* Work required: Copy all the entries word for word, but omit the pictures.

-- START Data for the task --

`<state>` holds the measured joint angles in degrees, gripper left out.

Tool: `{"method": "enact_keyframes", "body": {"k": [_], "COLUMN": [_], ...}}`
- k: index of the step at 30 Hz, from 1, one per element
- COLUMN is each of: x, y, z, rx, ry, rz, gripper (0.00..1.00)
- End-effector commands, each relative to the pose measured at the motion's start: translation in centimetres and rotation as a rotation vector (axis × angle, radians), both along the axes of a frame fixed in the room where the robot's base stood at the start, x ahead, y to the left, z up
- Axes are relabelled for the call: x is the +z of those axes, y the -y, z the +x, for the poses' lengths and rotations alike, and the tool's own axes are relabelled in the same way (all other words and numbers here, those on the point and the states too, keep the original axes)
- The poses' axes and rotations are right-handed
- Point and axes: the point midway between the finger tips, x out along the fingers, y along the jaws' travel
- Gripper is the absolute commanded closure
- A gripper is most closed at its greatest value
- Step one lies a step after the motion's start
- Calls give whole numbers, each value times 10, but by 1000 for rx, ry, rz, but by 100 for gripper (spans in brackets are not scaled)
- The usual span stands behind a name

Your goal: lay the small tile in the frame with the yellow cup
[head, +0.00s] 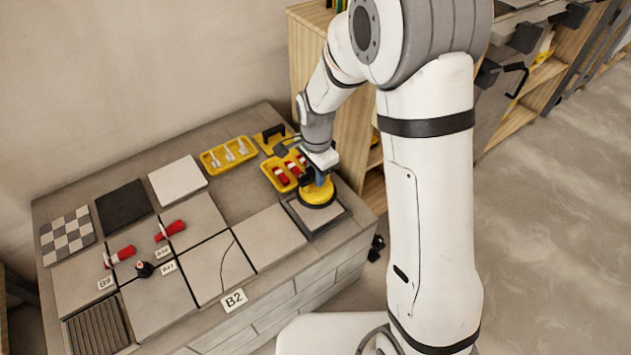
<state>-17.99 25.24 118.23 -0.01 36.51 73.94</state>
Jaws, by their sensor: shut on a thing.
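The yellow cup (317,197) is a round suction cup at the right end of the worktop. My gripper (318,179) is shut on the yellow cup from above. The cup is over a small grey square, which looks like the small tile (309,217), at the dark-edged frame (327,227). The cup, gripper and arm hide much of the tile and the frame. I cannot tell whether the tile lies flat in the frame or is held slightly above it.
Two yellow trays, one with white pieces (229,154) and one with red-and-white pieces (268,174), lie behind and left of the gripper. Large grey tiles (267,238) fill the front. Red-handled tools (171,230) and a small black tool (144,269) lie at left.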

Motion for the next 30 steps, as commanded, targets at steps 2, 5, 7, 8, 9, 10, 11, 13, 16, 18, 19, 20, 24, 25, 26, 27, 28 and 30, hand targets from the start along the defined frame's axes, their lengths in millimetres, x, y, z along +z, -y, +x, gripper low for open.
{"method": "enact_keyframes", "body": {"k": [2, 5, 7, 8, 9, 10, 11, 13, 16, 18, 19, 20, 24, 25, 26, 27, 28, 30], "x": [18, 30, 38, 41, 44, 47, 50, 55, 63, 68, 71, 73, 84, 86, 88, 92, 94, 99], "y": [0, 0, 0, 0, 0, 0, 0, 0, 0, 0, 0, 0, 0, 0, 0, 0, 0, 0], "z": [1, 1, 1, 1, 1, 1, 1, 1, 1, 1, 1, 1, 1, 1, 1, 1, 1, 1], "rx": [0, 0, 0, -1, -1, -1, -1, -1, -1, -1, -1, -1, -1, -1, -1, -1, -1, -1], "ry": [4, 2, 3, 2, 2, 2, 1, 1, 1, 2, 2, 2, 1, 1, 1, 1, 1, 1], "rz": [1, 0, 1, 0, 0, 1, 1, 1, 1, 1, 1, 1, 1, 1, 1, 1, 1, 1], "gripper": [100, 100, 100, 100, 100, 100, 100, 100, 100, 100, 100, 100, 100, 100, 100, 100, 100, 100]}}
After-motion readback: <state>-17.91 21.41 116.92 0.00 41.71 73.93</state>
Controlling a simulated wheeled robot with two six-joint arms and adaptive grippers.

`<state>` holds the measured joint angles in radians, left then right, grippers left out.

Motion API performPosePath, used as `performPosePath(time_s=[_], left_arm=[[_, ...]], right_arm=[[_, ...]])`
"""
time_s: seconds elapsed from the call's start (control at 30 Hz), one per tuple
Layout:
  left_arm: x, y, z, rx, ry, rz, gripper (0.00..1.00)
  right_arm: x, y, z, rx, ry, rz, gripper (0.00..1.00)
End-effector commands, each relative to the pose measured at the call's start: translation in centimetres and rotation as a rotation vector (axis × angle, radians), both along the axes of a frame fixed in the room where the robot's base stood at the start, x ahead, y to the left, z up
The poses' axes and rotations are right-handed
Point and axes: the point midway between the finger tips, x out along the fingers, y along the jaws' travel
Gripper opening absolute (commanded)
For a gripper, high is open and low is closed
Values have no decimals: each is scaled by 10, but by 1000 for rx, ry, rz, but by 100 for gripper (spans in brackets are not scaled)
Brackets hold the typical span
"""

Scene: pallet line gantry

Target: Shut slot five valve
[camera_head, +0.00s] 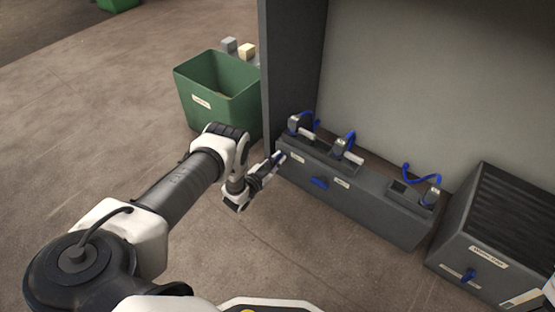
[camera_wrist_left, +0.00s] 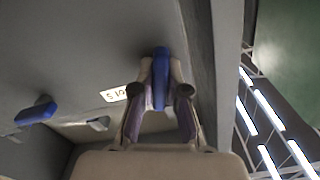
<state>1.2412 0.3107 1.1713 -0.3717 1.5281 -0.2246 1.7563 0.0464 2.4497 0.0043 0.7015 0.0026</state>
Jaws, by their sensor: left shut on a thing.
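A long dark grey bench (camera_head: 350,205) with label plates on its front stands at the foot of a large grey panel. My left gripper (camera_head: 277,160) reaches the left end of the bench front. In the left wrist view the left gripper (camera_wrist_left: 161,97) is shut on a blue valve handle (camera_wrist_left: 161,62), one finger on each side. A second blue handle (camera_head: 319,183) is on the bench front to the right and also shows in the left wrist view (camera_wrist_left: 38,112). My right gripper is out of view.
A green bin (camera_head: 217,95) stands behind my left arm, beside a dark upright post (camera_head: 283,70). Blue hoses (camera_head: 422,178) and small fittings top the bench. A dark ribbed box (camera_head: 490,235) with a blue handle stands at the right. The floor in front is clear.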

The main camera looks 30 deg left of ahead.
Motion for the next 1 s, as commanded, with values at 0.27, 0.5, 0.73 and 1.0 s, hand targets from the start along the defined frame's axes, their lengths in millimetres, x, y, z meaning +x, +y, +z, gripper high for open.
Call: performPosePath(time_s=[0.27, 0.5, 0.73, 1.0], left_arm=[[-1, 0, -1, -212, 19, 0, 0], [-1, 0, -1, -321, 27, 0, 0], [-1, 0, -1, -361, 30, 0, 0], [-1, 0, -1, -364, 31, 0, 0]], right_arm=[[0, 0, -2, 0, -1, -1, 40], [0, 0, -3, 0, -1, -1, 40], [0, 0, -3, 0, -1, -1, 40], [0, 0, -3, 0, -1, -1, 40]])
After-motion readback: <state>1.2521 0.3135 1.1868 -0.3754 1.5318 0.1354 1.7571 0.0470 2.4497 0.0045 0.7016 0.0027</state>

-- END Data for the task --

* Expected answer:
`<state>` holds the measured joint angles in degrees, gripper left out.

Tool: `{"method": "enact_keyframes", "body": {"k": [_], "COLUMN": [_], ...}}`
- k: index of the step at 30 Hz, from 1, one per element
- COLUMN is each of: x, y, z, rx, ry, rz, gripper (0.00..1.00)
- End-effector commands, each relative to the pose measured at the motion's start: translation in centimetres and rotation as a rotation vector (axis × angle, radians), both along the axes of a frame fixed in the room where the robot's base stood at the start, x ahead, y to the left, z up
- Axes are relabelled for the call: x is the +z of those axes, y the -y, z the +x, for the poses' lengths and rotations alike, and the tool's own axes are relabelled in the same way (all other words and numbers here, those on the point and the states too, keep the original axes)
- The poses' axes and rotations are right-handed
- Point and axes: the point midway between the finger tips, x out along the fingers, y along the jaws' travel
- Gripper is the absolute commanded closure
- A gripper is most closed at its greatest value
- Step one lies a step after the motion's start
- Calls give whole numbers, each value times 10, but by 1000 for rx, ry, rz, but by 100 for gripper (spans in brackets are not scaled)
- The usual span stands behind a name

Your goal: lay the small tile in the frame with the yellow cup
[head, +0.00s] 
<state>-17.99 25.24 118.23 -0.01 36.51 73.94</state>
Jaws, by their sensor: shut on a thing.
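The yellow cup (317,197) is a round suction cup at the right end of the worktop. My gripper (318,179) is shut on the yellow cup from above. The cup is over a small grey square, which looks like the small tile (309,217), at the dark-edged frame (327,227). The cup, gripper and arm hide much of the tile and the frame. I cannot tell whether the tile lies flat in the frame or is held slightly above it.
Two yellow trays, one with white pieces (229,154) and one with red-and-white pieces (268,174), lie behind and left of the gripper. Large grey tiles (267,238) fill the front. Red-handled tools (171,230) and a small black tool (144,269) lie at left.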

Motion for the next 30 steps, as commanded, targets at steps 2, 5, 7, 8, 9, 10, 11, 13, 16, 18, 19, 20, 24, 25, 26, 27, 28 and 30, hand targets from the start along the defined frame's axes, their lengths in millimetres, x, y, z along +z, -y, +x, gripper low for open.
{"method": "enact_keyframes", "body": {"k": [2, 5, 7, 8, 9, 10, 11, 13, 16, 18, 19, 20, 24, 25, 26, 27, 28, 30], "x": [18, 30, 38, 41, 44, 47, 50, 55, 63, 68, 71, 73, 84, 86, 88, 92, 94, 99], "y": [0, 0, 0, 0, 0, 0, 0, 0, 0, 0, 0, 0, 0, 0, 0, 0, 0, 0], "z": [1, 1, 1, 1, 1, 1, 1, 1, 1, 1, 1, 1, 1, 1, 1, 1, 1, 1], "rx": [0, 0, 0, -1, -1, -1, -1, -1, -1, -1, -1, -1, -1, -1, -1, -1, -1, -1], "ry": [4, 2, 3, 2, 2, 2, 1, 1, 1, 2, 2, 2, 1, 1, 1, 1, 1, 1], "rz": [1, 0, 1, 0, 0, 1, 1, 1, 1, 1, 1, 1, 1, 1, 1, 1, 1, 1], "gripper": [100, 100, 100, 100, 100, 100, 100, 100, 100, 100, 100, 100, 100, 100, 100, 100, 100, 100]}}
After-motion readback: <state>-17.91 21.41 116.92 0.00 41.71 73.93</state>
Controlling a simulated wheeled robot with two six-joint arms and adaptive grippers.

`<state>` holds the measured joint angles in radians, left then right, grippers left out.

Motion API performPosePath, used as `performPosePath(time_s=[_], left_arm=[[_, ...]], right_arm=[[_, ...]])`
"""
time_s: seconds elapsed from the call's start (control at 30 Hz), one per tuple
Layout:
  left_arm: x, y, z, rx, ry, rz, gripper (0.00..1.00)
  right_arm: x, y, z, rx, ry, rz, gripper (0.00..1.00)
End-effector commands, each relative to the pose measured at the call's start: translation in centimetres and rotation as a rotation vector (axis × angle, radians), both along the axes of a frame fixed in the room where the robot's base stood at the start, x ahead, y to the left, z up
The poses' axes and rotations are right-handed
Point and axes: the point midway between the finger tips, x out along the fingers, y along the jaws' travel
Gripper opening absolute (commanded)
For a gripper, high is open and low is closed
Values have no decimals: each is scaled by 10, but by 1000 for rx, ry, rz, but by 100 for gripper (spans in brackets are not scaled)
Brackets hold the typical span
"""

Scene: pallet line gantry

Target: Shut slot five valve
[camera_head, +0.00s] 
[camera_wrist_left, +0.00s] 
<state>1.2412 0.3107 1.1713 -0.3717 1.5281 -0.2246 1.7563 0.0464 2.4497 0.0043 0.7015 0.0026</state>
Jaws, by their sensor: left shut on a thing.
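A long dark grey bench (camera_head: 350,205) with label plates on its front stands at the foot of a large grey panel. My left gripper (camera_head: 277,160) reaches the left end of the bench front. In the left wrist view the left gripper (camera_wrist_left: 161,97) is shut on a blue valve handle (camera_wrist_left: 161,62), one finger on each side. A second blue handle (camera_head: 319,183) is on the bench front to the right and also shows in the left wrist view (camera_wrist_left: 38,112). My right gripper is out of view.
A green bin (camera_head: 217,95) stands behind my left arm, beside a dark upright post (camera_head: 283,70). Blue hoses (camera_head: 422,178) and small fittings top the bench. A dark ribbed box (camera_head: 490,235) with a blue handle stands at the right. The floor in front is clear.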

The main camera looks 30 deg left of ahead.
Motion for the next 1 s, as commanded, with values at 0.27, 0.5, 0.73 and 1.0 s, hand targets from the start along the defined frame's axes, their lengths in millimetres, x, y, z meaning +x, +y, +z, gripper high for open.
Call: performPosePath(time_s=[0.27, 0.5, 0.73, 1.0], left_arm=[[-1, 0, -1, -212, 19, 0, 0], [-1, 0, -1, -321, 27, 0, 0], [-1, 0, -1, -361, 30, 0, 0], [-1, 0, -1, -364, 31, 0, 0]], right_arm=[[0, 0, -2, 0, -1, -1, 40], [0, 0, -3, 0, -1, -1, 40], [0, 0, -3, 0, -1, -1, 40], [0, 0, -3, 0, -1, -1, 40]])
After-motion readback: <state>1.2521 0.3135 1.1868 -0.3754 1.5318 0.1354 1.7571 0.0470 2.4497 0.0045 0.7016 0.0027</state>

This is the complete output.